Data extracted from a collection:
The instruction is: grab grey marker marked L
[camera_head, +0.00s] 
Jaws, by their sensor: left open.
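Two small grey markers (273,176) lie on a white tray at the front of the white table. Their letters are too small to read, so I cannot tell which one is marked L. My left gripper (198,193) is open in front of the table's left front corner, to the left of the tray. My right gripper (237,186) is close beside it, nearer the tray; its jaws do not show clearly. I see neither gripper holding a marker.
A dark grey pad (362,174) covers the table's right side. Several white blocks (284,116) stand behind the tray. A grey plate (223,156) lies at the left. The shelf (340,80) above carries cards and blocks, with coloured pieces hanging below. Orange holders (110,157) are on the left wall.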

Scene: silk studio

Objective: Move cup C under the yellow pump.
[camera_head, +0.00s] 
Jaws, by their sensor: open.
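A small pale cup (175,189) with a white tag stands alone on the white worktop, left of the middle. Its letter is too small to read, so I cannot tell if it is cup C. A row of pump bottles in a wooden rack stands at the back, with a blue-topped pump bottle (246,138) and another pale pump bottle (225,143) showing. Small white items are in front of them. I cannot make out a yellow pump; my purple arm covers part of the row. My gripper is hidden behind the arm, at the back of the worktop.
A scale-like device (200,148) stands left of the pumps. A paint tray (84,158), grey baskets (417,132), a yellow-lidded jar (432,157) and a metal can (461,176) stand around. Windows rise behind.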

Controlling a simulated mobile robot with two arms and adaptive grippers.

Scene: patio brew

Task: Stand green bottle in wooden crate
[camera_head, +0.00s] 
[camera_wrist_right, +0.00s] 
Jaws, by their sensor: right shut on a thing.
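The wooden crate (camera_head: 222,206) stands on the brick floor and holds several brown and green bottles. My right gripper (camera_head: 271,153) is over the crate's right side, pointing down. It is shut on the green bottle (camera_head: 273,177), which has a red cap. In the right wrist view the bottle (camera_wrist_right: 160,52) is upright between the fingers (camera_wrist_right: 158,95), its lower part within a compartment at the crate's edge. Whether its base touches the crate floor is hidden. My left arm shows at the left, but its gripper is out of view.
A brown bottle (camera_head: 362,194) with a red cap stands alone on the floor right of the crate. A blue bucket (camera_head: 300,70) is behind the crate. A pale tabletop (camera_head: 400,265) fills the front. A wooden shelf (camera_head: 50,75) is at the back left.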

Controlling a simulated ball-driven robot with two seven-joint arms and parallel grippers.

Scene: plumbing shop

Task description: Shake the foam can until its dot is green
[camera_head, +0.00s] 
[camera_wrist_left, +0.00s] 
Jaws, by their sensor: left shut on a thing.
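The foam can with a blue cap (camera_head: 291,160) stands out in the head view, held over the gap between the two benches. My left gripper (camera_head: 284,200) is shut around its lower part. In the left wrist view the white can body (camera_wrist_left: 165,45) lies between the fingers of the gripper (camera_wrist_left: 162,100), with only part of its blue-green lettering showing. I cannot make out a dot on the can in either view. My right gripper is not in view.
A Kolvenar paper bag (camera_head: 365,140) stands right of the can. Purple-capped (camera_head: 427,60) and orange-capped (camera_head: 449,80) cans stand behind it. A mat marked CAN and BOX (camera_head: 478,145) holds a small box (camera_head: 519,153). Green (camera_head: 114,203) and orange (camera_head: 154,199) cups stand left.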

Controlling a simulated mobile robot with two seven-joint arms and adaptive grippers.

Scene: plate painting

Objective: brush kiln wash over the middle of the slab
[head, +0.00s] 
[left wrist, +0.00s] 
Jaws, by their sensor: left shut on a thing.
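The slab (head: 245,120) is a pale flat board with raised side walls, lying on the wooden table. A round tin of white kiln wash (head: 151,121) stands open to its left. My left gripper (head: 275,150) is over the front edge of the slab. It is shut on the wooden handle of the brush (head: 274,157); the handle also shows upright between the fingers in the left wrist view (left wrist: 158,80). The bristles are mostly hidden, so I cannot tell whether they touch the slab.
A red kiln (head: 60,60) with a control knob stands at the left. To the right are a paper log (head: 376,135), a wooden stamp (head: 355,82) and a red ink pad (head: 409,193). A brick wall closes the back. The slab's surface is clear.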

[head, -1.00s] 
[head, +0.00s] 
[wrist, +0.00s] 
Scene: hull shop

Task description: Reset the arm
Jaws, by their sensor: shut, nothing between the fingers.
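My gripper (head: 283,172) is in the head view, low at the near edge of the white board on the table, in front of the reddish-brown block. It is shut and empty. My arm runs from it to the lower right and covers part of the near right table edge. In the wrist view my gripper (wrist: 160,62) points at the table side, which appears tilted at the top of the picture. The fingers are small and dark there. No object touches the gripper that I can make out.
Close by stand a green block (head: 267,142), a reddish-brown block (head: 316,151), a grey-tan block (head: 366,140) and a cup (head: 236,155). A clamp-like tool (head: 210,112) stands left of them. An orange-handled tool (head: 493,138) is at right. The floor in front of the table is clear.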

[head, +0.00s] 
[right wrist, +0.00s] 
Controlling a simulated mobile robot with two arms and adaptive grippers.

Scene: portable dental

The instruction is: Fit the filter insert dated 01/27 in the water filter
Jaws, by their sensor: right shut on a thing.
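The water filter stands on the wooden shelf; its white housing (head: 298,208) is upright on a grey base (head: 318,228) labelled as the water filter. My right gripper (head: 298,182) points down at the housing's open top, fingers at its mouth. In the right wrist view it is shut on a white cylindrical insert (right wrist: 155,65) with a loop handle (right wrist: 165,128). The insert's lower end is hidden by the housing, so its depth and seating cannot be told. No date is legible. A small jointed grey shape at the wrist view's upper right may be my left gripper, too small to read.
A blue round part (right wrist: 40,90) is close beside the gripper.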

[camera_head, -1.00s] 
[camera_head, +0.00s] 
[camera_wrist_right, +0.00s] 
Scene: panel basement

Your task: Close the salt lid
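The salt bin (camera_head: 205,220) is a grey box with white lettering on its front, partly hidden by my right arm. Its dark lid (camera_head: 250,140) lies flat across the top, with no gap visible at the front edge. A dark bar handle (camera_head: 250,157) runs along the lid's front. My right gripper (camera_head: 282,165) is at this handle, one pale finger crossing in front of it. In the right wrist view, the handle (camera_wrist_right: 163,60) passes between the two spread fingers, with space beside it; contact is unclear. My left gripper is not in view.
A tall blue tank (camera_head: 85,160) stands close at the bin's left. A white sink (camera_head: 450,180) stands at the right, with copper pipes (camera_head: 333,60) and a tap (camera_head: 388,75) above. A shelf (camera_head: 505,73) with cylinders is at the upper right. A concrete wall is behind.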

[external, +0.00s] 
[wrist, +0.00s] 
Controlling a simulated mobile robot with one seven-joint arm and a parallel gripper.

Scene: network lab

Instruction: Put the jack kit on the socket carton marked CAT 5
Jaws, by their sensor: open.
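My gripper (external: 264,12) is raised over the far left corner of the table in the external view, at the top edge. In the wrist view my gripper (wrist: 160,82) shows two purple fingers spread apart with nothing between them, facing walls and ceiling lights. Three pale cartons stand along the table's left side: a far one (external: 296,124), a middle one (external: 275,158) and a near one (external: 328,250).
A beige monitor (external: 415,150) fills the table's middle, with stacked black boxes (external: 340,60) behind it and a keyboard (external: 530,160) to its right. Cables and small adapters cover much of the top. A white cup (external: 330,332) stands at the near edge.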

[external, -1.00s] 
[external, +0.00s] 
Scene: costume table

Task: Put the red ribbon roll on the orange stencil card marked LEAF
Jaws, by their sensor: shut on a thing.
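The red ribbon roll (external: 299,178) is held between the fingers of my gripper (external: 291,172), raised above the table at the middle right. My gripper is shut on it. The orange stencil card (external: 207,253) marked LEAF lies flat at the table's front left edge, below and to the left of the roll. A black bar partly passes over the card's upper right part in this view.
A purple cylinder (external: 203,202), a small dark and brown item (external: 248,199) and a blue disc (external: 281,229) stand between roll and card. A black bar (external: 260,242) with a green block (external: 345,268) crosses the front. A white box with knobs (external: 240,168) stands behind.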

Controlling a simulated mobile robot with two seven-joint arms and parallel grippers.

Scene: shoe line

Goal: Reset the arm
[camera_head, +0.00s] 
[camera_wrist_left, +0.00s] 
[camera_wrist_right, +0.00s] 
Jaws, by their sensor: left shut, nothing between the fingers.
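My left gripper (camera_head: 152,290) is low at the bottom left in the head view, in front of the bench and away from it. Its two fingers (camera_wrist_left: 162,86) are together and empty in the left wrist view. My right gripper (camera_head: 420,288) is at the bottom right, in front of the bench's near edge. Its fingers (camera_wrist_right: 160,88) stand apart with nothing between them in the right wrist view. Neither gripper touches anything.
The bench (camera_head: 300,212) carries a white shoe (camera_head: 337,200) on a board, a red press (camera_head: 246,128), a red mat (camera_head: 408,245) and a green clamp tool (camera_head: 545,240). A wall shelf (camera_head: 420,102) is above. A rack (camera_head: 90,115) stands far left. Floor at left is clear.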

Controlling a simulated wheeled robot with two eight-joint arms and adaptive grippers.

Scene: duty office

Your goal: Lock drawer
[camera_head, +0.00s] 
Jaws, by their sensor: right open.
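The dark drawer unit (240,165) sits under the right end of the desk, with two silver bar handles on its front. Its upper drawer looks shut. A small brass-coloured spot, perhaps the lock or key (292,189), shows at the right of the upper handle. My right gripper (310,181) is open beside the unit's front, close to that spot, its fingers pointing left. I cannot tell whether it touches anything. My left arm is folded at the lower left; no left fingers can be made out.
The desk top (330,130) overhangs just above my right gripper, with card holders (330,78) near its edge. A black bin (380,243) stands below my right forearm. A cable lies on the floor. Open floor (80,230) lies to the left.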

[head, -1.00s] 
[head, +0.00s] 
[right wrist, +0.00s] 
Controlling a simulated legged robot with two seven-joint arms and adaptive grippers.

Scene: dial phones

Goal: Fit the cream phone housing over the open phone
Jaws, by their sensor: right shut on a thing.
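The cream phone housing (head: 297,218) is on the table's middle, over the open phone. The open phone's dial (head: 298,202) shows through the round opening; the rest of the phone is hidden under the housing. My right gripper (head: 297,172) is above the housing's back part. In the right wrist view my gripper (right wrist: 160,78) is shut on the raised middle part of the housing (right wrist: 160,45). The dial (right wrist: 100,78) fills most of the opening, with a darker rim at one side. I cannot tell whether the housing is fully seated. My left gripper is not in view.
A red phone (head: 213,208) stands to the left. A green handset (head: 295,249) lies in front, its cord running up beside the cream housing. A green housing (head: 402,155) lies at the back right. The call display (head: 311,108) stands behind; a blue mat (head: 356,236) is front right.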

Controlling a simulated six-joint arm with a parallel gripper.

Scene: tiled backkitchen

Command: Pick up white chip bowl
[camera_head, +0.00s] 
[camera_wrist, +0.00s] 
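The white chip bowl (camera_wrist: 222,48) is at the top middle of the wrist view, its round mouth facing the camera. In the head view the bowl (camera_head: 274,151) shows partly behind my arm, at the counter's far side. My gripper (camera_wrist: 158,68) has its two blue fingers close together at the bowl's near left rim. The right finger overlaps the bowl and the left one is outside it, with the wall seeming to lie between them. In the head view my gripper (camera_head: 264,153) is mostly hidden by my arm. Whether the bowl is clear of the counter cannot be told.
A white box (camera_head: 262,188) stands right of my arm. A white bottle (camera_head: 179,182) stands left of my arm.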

■ STATED TASK ■
Output, from the data above, the lines from the line with "Scene: costume table" to the line with "Controlling a simulated wheeled" exactly as they stand, both ends included and nothing else.

■ FULL ANSWER ■
Scene: costume table

Task: Put the red ribbon roll on the orange stencil card marked LEAF
Jaws, by their sensor: shut on a thing.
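The red ribbon roll (external: 299,178) is held between the fingers of my gripper (external: 291,172), raised above the table at the middle right. My gripper is shut on it. The orange stencil card (external: 207,253) marked LEAF lies flat at the table's front left edge, below and to the left of the roll. A black bar partly passes over the card's upper right part in this view.
A purple cylinder (external: 203,202), a small dark and brown item (external: 248,199) and a blue disc (external: 281,229) stand between roll and card. A black bar (external: 260,242) with a green block (external: 345,268) crosses the front. A white box with knobs (external: 240,168) stands behind.

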Controlling a simulated mobile robot with two seven-joint arms and parallel grippers.

Scene: shoe line

Goal: Reset the arm
[camera_head, +0.00s] 
[camera_wrist_left, +0.00s] 
[camera_wrist_right, +0.00s] 
Jaws, by their sensor: left shut, nothing between the fingers.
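My left gripper (camera_head: 152,290) is low at the bottom left in the head view, in front of the bench and away from it. Its two fingers (camera_wrist_left: 162,86) are together and empty in the left wrist view. My right gripper (camera_head: 420,288) is at the bottom right, in front of the bench's near edge. Its fingers (camera_wrist_right: 160,88) stand apart with nothing between them in the right wrist view. Neither gripper touches anything.
The bench (camera_head: 300,212) carries a white shoe (camera_head: 337,200) on a board, a red press (camera_head: 246,128), a red mat (camera_head: 408,245) and a green clamp tool (camera_head: 545,240). A wall shelf (camera_head: 420,102) is above. A rack (camera_head: 90,115) stands far left. Floor at left is clear.

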Controlling a simulated wheeled robot with two eight-joint arms and adaptive grippers.

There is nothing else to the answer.